在佟麟阁身边工作的日子里

山雁说过去 2025-02-04 16:34:31

王慎之/文

1927年冬,陇南镇守使西北军陆军第十一师师长佟麟阁,由兰州赴天水上任,路经陇西,下榻于陇西省立第五师范学校。该校校长牟凤鸣,字仲阳,陇西人,系河北保定师范毕业生。佟的一位书记官蔡国华,河北高阳人,是牟保定师范的同学。他们分别多年,不期在此相遇,甚为欣喜。佟以新任需人,蔡遂介绍牟。佟便聘请牟为陇南镇守署中校秘书,并嘱牟莅任时,可带二三名高材生,以备任用。

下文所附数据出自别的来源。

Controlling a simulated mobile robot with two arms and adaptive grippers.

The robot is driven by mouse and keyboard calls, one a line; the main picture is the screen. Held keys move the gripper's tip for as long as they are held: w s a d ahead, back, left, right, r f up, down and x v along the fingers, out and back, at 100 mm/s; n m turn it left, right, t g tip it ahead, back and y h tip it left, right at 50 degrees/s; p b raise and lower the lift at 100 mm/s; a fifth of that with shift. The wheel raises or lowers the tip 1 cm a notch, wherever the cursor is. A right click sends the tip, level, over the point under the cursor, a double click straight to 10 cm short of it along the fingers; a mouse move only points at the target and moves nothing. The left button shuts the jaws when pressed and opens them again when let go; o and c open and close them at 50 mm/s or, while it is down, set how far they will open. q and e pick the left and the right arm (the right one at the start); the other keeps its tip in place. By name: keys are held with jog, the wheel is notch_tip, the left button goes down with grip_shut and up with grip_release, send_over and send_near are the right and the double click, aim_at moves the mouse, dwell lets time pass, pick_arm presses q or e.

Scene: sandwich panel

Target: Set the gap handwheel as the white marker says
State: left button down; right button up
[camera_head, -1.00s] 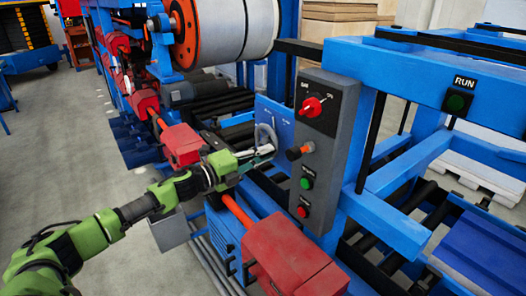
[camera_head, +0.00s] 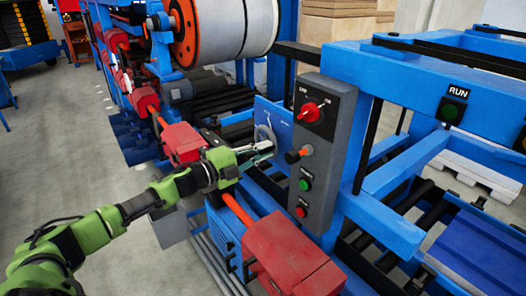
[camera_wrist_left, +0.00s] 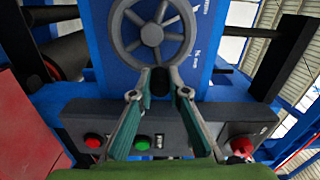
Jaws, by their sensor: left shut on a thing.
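The grey spoked gap handwheel (camera_wrist_left: 152,33) stands in front of a blue panel (camera_wrist_left: 203,75) in the left wrist view. In the head view the handwheel (camera_head: 264,136) is small and partly hidden by my gripper. My left gripper (camera_wrist_left: 160,93) has its fingers either side of the wheel's dark handle (camera_wrist_left: 160,80), at the rim's lower edge, and is shut on it. The left gripper (camera_head: 263,156) also shows at the wheel in the head view. White marks (camera_wrist_left: 194,52) lie on the panel right of the wheel, too small to read. My right gripper is not in view.
Red housings (camera_head: 290,255) and a blue frame (camera_head: 385,222) surround the arm. Open floor lies left.

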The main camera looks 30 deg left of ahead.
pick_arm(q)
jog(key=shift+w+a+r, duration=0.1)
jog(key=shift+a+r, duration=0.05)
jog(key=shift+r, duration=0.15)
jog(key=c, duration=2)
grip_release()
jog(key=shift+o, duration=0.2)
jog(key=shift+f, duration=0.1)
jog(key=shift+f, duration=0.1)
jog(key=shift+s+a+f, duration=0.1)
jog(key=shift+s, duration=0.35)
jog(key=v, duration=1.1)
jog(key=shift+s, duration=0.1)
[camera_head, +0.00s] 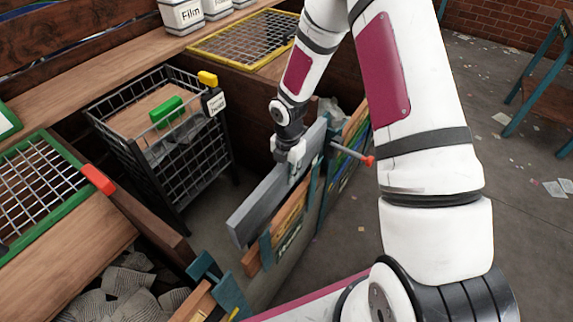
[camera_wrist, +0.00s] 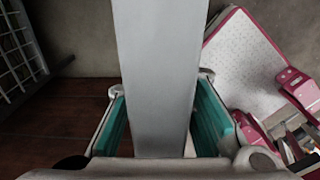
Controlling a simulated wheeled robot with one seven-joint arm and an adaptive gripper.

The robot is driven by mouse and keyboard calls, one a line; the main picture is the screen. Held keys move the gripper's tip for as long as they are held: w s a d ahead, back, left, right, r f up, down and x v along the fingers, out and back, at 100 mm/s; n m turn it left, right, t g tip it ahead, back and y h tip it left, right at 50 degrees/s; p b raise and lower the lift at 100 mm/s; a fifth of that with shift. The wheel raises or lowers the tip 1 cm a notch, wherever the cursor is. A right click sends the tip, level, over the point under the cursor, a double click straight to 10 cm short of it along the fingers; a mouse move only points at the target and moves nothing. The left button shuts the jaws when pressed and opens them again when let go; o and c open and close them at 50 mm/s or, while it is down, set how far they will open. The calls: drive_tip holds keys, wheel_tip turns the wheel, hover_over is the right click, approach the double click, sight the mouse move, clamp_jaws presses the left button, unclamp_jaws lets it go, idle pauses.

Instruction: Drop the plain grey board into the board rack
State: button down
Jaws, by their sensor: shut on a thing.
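The plain grey board (camera_head: 262,203) is a long flat plank, held on edge and roughly lengthwise along the board rack. My gripper (camera_head: 291,152) is shut on it near its middle. In the wrist view the grey board (camera_wrist: 158,60) runs straight between the two teal finger pads of my gripper (camera_wrist: 162,118). The board rack (camera_head: 290,247) has teal uprights and a lettered front, and holds brown wooden boards. The grey board shows just left of and above those boards. I cannot tell whether its lower edge is inside the rack.
A black wire cart (camera_head: 185,165) with a green-handled item stands to the left. A red-tipped rod (camera_head: 352,153) sticks out right of the rack. A green-framed mesh (camera_head: 40,185) and a bin of grey rolls (camera_head: 125,290) are at the near left. Open floor lies right.

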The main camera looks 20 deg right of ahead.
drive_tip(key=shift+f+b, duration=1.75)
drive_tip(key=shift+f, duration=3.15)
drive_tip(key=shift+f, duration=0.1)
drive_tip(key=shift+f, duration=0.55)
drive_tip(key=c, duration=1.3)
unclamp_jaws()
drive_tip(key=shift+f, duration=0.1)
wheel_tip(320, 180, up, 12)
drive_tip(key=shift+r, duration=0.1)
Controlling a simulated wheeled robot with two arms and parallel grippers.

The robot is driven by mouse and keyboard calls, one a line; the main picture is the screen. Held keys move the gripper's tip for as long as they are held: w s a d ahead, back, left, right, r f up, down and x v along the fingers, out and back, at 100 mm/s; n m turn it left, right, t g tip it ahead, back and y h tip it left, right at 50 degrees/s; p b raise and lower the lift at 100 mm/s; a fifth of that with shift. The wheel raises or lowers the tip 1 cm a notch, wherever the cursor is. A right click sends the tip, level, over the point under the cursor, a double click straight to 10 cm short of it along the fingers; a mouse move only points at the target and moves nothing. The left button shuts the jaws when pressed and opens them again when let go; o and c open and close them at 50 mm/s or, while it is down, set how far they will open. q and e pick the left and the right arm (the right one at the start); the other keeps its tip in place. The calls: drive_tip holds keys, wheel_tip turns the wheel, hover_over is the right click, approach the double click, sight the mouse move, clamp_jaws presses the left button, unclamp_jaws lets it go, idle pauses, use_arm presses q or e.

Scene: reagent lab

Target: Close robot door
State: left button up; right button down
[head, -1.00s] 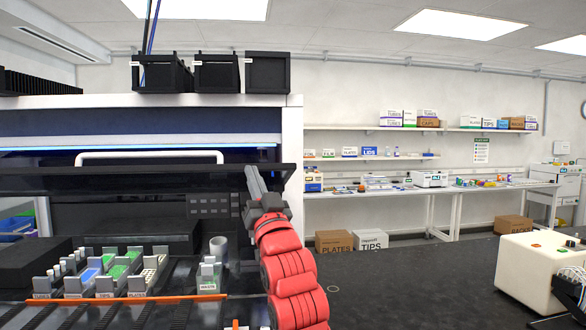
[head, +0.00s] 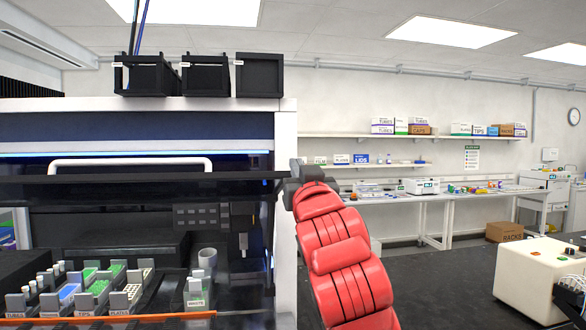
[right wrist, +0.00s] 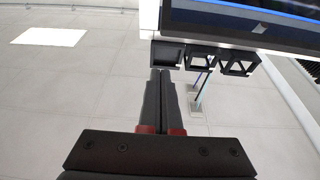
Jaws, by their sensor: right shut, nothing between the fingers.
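The robot enclosure (head: 285,230) stands at the left with its front open below a dark door edge (head: 130,181). A white door handle (head: 130,163) runs just above this edge. My right gripper (head: 296,168) is at the right end of the door edge, in front of the white side post. I cannot tell in the head view whether it touches the door. In the right wrist view my two fingers (right wrist: 160,95) are together and empty, and the enclosure's top shows beyond them. My left gripper is out of view.
Inside the enclosure are labelled racks (head: 88,290) and a waste bin (head: 197,292). Black boxes (head: 205,76) sit on its top. A cream-coloured machine (head: 530,275) stands at the lower right.

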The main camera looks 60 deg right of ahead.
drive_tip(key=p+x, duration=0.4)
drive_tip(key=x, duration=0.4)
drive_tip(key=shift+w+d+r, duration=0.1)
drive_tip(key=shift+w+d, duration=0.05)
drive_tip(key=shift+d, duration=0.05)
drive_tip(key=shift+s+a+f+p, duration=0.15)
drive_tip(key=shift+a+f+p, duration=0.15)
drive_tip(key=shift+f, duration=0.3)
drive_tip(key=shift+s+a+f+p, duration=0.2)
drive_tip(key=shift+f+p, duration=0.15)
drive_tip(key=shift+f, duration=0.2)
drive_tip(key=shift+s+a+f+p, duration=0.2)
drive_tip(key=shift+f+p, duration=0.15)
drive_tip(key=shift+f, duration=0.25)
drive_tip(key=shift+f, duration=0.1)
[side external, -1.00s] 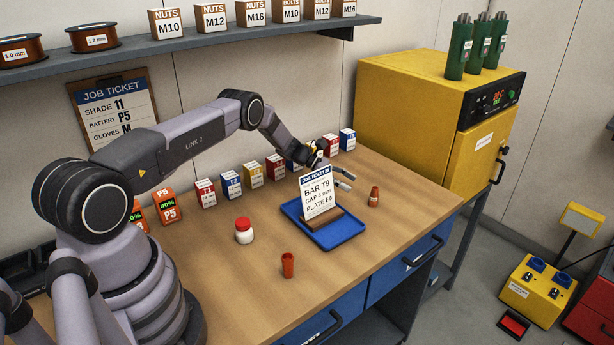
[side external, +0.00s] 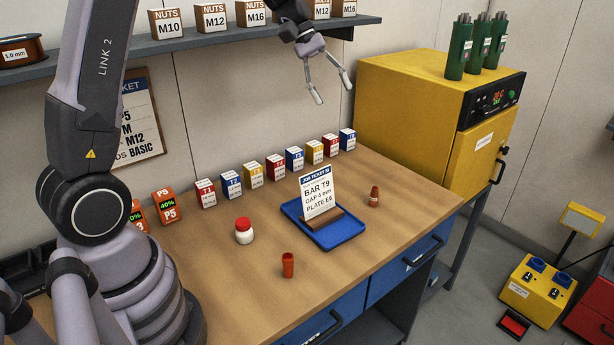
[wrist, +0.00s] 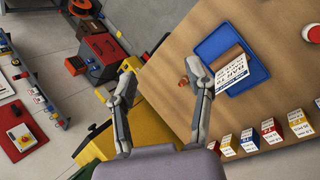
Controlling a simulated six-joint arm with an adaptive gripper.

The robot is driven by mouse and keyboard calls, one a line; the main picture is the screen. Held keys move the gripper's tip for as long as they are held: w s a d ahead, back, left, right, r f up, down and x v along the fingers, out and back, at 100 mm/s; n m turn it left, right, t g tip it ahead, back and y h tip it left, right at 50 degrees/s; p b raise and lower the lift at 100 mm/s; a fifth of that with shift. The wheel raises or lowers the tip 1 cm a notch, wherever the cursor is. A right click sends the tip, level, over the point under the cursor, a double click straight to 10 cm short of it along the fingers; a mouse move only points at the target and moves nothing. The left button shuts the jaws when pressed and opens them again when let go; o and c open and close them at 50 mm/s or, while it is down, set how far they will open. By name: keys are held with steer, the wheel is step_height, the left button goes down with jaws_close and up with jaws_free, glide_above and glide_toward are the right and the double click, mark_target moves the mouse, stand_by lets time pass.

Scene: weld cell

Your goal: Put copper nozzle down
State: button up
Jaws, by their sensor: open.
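A small copper nozzle (side external: 374,196) stands upright on the wooden bench, just right of the blue tray. It also shows in the wrist view (wrist: 184,80), near one of the fingertips in the picture. My gripper (side external: 332,92) is open and empty, high above the bench and well clear of the nozzle.
The blue tray (side external: 344,236) holds an upright job card (side external: 318,192). A red-capped white jar (side external: 244,231) stands left of it. Several small labelled boxes (side external: 254,174) line the wall. A shelf (side external: 225,37) runs above, and a yellow cabinet (side external: 410,95) stands at right.

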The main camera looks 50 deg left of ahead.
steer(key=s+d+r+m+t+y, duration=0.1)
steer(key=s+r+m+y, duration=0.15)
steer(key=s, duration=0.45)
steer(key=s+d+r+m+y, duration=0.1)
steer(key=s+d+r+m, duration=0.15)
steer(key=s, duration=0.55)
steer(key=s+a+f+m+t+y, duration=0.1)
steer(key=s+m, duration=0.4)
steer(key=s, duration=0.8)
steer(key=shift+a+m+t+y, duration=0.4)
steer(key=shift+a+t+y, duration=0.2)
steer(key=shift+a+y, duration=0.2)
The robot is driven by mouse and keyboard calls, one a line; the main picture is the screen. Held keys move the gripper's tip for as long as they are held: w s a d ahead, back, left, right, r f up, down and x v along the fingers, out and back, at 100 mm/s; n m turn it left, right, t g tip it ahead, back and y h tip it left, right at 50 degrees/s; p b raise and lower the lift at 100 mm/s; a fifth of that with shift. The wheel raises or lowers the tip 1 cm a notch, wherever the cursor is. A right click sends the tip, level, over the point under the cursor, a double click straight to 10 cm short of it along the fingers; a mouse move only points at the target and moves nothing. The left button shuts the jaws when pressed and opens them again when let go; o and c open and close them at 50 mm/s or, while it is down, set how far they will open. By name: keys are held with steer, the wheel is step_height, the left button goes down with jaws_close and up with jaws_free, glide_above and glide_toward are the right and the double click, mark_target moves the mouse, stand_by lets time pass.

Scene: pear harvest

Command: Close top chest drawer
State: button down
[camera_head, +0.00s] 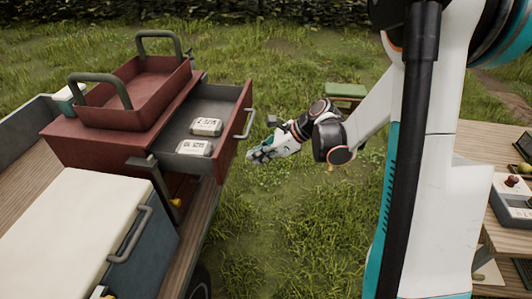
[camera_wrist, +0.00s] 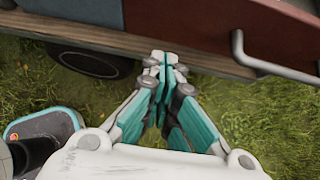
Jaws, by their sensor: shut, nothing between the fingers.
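The red chest (camera_head: 95,145) stands on the wooden bed of a cart at the left in the head view. Its top drawer (camera_head: 238,130) is pulled out toward the right, with a grey handle (camera_head: 251,124) on its red front. Two white labelled packs (camera_head: 206,127) lie inside the drawer. My gripper (camera_head: 255,154) is shut and empty, to the right of the drawer front and a little below the handle, apart from it. In the wrist view my gripper (camera_wrist: 164,62) has its fingers together, and the drawer handle (camera_wrist: 265,62) shows to their right.
A red tray (camera_head: 135,90) with two grey handles sits on top of the chest. A white-lidded cooler (camera_head: 75,225) stands in front of the chest. A wooden table (camera_head: 480,150) is at the right. Grass (camera_head: 260,240) lies between cart and table, with a green-topped stool (camera_head: 345,90) behind.

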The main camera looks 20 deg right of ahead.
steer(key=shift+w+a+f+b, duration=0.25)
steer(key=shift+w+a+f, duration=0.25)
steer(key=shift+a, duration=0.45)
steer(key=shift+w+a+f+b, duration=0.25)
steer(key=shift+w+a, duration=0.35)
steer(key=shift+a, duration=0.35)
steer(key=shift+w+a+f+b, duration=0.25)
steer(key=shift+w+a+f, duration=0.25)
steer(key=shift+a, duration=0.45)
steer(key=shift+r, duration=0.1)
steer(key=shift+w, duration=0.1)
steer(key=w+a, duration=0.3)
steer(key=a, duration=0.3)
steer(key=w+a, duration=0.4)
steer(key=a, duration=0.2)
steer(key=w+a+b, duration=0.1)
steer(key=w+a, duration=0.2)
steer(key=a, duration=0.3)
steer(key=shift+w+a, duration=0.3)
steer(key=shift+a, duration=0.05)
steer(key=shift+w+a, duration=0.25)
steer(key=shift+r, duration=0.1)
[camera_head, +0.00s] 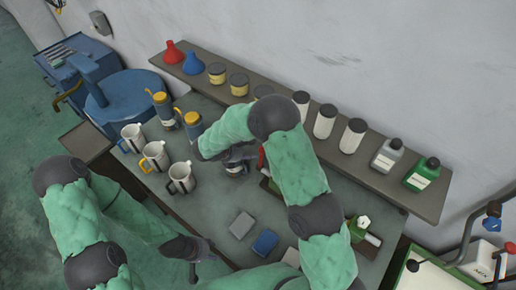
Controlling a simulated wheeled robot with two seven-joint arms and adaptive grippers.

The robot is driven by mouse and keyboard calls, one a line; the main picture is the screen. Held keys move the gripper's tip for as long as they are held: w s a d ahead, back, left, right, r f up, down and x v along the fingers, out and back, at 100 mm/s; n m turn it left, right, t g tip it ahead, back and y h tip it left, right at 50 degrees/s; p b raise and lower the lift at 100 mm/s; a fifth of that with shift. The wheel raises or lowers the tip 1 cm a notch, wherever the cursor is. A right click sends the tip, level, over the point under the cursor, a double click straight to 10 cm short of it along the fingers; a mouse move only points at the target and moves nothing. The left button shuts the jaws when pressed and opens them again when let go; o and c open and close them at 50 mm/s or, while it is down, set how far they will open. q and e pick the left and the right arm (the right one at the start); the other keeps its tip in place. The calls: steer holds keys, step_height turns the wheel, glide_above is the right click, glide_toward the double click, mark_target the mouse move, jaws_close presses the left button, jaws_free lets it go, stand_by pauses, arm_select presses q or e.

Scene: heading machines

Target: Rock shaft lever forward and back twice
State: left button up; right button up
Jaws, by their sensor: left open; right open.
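I cannot pick out the shaft lever for sure. A red part (262,158) shows beside my right arm on the workbench, mostly hidden by the sleeve. A green fitting with a pale hex end (360,226) shows on the other side of that arm, and what lies between is hidden. My right gripper (238,166) is open over the bench, close to the red part; I cannot tell if it touches anything. My left gripper (192,258) is open and empty near the bench's front edge, away from these parts.
Grey and blue blocks (264,242) lie in front. A shelf (430,207) of bottles and jars runs behind.

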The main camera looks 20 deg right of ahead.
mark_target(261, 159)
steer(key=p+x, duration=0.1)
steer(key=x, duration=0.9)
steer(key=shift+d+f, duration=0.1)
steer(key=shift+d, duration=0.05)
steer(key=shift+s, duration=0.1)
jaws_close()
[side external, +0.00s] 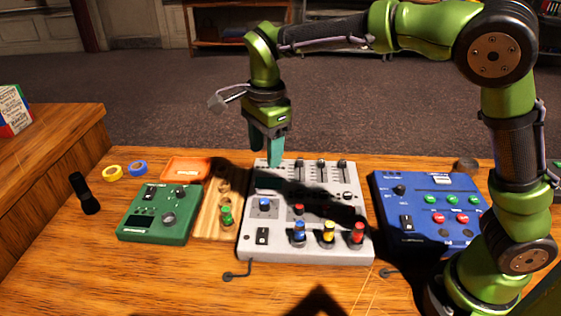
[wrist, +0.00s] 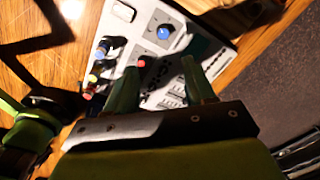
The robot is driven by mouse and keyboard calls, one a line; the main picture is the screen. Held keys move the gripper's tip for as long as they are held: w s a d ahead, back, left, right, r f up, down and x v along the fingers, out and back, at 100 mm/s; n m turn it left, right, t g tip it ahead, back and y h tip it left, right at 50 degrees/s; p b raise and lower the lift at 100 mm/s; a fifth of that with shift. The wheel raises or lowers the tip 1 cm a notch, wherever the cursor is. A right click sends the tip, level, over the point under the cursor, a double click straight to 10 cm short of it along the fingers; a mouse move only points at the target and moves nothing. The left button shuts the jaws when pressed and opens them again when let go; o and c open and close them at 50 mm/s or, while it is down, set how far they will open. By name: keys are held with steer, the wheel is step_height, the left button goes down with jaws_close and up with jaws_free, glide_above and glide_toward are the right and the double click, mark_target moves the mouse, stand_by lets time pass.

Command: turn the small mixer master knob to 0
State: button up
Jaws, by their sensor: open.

1928年,牟赴任,曾带去三名学生,其中除两名师范毕业生外,一名系年方17没甚文化的小学生。此生家境贫寒,且新丧父,但性颇聪敏,上进心强,然以乃母乏力供读,被迫辍学。该校校长暨他的几位老师,深知其情,照顾免费供食,令其继续读书。

至此经征得乃母同意,于是一并带赴住所,借以觅个吃饭之处。此生即是我。牟到任所,除二高材生分任文书外,我仍跟着老师半工半读。

没有多久,佟麟阁将军把我要去为他当小勤务。由于我是牟带来的学生,因此,佟对我也与一般出身者不同。这是我追随佟将军十多年的开始。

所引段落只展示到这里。